- What the task asks -
Repeat everything from the line holding "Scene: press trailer" to the line holding "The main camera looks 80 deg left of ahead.", inclusive, exactly. Leave out the rest.

- Entries provided -
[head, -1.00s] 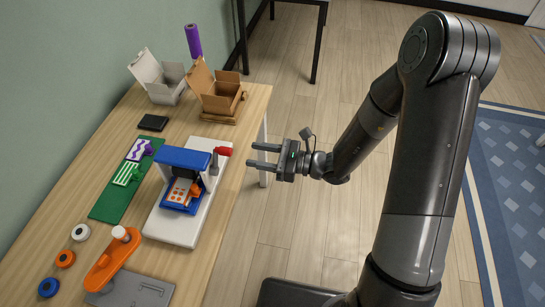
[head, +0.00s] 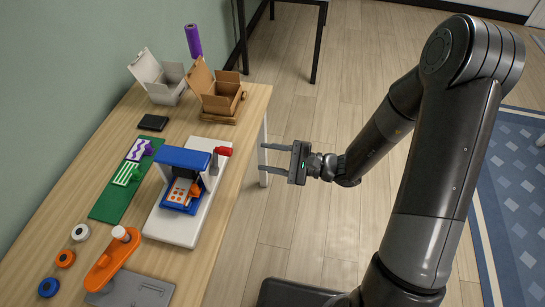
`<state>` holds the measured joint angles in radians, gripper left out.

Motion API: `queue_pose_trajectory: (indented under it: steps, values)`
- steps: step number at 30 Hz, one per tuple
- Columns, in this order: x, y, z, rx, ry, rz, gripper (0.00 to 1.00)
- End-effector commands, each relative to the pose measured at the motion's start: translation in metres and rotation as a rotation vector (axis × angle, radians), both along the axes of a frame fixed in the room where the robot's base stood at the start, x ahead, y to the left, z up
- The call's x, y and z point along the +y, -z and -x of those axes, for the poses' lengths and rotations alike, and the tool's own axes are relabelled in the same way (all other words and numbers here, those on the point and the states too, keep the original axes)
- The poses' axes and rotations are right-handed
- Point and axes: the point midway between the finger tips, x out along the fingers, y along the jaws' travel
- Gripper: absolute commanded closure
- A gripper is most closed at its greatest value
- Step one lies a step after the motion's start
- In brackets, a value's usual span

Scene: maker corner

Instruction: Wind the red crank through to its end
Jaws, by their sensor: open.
* * *
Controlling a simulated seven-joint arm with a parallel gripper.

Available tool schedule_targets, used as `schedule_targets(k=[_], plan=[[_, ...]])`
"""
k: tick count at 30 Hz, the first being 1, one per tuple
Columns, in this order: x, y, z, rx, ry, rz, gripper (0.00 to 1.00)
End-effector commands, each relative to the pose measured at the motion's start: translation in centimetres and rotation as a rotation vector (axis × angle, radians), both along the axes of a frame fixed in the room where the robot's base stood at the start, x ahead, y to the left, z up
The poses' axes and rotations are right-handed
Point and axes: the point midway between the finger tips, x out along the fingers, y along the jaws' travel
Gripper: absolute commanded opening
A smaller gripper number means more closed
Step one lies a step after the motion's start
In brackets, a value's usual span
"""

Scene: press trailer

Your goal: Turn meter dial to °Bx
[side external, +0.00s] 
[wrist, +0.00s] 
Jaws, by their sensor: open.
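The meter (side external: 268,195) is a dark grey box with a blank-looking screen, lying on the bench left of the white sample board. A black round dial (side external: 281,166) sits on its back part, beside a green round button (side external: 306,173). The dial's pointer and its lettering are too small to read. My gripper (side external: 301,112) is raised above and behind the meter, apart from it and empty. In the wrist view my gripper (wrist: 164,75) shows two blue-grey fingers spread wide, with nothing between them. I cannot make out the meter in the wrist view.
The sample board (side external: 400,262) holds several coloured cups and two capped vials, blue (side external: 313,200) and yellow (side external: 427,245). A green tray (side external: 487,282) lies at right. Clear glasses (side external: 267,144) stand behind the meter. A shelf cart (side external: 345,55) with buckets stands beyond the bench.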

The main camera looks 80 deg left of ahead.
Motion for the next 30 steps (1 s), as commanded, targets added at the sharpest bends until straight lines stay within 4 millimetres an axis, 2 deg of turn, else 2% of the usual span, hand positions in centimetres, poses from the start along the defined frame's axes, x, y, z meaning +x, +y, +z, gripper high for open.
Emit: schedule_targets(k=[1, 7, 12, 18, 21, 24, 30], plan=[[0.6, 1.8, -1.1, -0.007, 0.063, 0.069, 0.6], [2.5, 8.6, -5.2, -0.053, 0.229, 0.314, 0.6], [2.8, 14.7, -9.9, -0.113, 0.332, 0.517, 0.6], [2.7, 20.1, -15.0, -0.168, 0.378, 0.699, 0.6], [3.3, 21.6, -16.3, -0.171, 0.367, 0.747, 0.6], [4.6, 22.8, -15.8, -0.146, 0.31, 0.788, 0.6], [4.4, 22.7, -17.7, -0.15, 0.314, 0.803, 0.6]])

- Solution to this exercise -
Scene: press trailer

Your goal: Turn meter dial to °Bx
[side external, +0.00s] 
[wrist, +0.00s] 
Jaws, by their sensor: open.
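The meter (side external: 268,195) is a dark grey box with a blank-looking screen, lying on the bench left of the white sample board. A black round dial (side external: 281,166) sits on its back part, beside a green round button (side external: 306,173). The dial's pointer and its lettering are too small to read. My gripper (side external: 301,112) is raised above and behind the meter, apart from it and empty. In the wrist view my gripper (wrist: 164,75) shows two blue-grey fingers spread wide, with nothing between them. I cannot make out the meter in the wrist view.
The sample board (side external: 400,262) holds several coloured cups and two capped vials, blue (side external: 313,200) and yellow (side external: 427,245). A green tray (side external: 487,282) lies at right. Clear glasses (side external: 267,144) stand behind the meter. A shelf cart (side external: 345,55) with buckets stands beyond the bench.

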The main camera looks 80 deg left of ahead.

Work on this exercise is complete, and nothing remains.